**Exercise aim**: Pick out all lines with the word "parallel" from the records that follow.

-=-=-

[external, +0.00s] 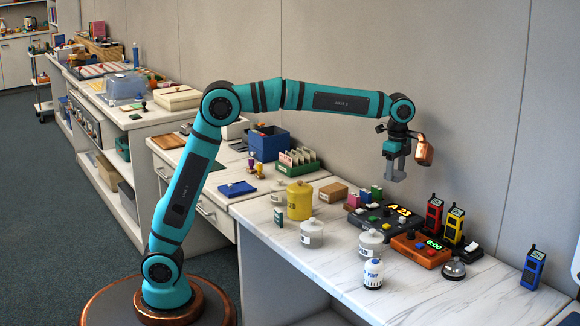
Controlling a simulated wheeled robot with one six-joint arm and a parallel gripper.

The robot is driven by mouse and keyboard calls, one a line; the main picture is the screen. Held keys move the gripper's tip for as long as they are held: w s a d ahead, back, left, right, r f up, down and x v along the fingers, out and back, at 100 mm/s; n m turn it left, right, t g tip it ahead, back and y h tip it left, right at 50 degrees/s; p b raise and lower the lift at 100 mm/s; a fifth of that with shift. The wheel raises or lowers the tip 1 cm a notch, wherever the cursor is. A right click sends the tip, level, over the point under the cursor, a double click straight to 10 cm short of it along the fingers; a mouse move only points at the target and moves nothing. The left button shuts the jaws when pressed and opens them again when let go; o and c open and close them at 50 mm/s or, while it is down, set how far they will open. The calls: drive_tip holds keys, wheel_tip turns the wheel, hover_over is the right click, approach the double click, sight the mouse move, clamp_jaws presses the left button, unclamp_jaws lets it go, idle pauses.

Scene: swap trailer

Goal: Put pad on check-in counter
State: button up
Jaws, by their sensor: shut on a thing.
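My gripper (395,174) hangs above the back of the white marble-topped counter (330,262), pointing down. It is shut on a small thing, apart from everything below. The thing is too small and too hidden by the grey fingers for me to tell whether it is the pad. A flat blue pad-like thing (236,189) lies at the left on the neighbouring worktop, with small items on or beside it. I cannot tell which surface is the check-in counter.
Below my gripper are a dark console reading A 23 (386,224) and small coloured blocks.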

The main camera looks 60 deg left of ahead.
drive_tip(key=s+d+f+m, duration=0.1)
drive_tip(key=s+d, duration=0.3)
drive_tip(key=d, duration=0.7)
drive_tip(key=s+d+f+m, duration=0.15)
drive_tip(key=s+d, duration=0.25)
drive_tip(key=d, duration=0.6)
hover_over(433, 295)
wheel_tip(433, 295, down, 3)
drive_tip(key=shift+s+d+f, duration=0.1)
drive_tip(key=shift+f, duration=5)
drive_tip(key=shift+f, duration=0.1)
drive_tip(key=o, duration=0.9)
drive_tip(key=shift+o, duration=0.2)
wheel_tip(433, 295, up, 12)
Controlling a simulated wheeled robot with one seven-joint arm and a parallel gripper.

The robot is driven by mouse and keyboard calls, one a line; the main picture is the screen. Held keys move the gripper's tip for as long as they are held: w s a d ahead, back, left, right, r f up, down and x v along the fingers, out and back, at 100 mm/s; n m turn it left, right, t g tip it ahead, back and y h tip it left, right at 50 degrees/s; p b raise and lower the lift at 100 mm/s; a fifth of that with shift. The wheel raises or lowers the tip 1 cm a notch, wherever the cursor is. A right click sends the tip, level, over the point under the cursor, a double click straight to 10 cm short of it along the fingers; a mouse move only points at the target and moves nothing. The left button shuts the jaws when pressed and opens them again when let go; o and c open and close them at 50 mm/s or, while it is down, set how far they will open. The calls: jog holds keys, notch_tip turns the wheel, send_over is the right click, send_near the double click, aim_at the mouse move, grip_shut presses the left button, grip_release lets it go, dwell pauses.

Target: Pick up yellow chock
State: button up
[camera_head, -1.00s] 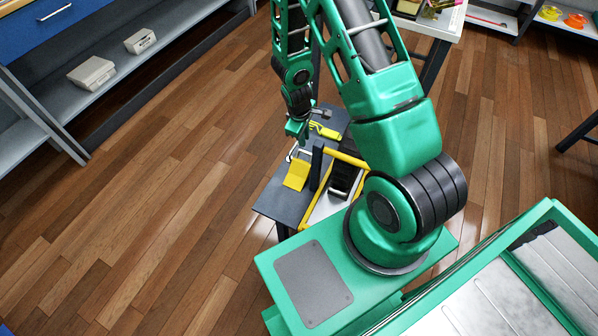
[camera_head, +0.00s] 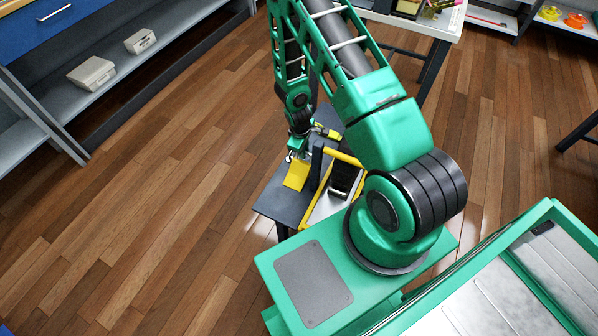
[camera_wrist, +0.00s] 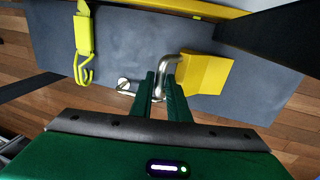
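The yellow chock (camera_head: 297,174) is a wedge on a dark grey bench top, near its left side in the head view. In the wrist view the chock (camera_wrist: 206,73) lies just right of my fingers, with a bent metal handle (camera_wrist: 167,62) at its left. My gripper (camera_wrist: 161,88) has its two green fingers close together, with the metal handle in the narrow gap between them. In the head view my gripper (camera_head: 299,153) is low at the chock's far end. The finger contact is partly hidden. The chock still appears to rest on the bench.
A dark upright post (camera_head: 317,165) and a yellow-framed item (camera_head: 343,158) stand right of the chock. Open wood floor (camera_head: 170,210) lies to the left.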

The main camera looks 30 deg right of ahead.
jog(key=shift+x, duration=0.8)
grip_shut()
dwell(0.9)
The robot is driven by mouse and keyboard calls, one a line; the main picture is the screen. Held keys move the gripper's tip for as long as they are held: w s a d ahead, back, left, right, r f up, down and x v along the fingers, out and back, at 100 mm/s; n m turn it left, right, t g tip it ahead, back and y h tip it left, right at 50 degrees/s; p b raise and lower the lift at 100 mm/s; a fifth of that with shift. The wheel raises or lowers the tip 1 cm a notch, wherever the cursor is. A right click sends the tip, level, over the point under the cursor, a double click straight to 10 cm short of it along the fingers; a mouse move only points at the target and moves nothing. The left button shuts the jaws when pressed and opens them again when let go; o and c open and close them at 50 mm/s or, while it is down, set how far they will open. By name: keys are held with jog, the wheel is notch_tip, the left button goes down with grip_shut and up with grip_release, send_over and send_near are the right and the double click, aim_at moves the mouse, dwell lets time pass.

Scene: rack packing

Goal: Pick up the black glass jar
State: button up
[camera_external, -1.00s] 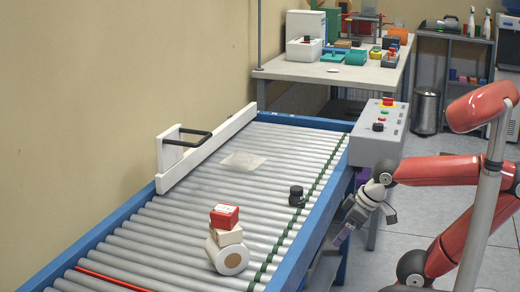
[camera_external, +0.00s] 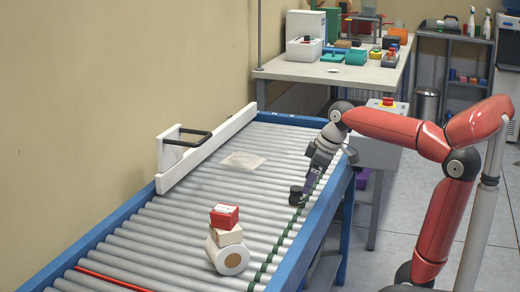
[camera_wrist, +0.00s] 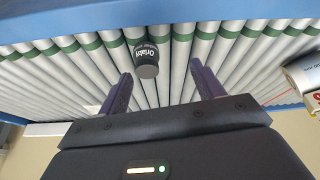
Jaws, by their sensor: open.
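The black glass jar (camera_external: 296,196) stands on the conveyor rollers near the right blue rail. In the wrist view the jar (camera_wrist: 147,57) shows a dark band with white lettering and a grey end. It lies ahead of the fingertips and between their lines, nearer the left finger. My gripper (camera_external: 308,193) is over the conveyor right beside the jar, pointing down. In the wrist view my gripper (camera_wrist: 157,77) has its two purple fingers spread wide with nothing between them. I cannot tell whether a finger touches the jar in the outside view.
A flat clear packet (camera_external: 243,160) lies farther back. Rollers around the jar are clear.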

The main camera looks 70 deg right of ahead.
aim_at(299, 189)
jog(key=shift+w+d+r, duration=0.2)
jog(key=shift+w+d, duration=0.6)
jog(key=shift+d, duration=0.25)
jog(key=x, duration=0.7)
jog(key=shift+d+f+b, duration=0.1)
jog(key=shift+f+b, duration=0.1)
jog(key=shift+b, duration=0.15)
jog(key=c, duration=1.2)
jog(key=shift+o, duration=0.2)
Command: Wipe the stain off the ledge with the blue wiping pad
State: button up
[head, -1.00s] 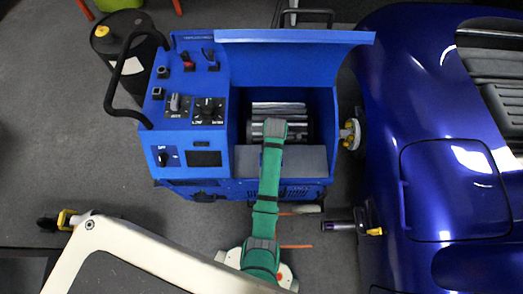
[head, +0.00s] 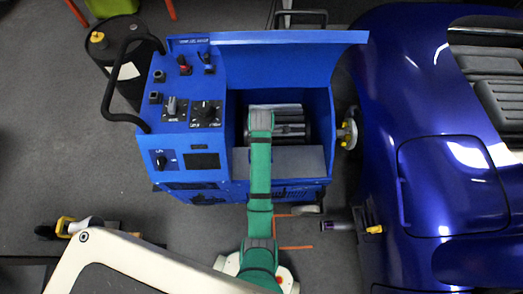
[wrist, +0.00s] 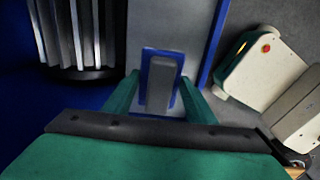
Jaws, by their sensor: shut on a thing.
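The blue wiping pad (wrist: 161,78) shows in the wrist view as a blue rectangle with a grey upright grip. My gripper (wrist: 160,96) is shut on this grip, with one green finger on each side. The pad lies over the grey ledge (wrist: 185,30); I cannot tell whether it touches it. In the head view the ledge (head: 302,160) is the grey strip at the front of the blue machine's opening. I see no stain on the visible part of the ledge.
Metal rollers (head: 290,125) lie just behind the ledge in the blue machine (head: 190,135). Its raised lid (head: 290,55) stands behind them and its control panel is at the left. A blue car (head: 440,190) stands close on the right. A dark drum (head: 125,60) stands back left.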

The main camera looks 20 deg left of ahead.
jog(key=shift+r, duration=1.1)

-=-=-

**Finished exercise**:
Controlling a simulated wheeled robot with one six-joint arm and a parallel gripper.
Controlling a simulated wheeled robot with one seven-joint arm and a parallel gripper.

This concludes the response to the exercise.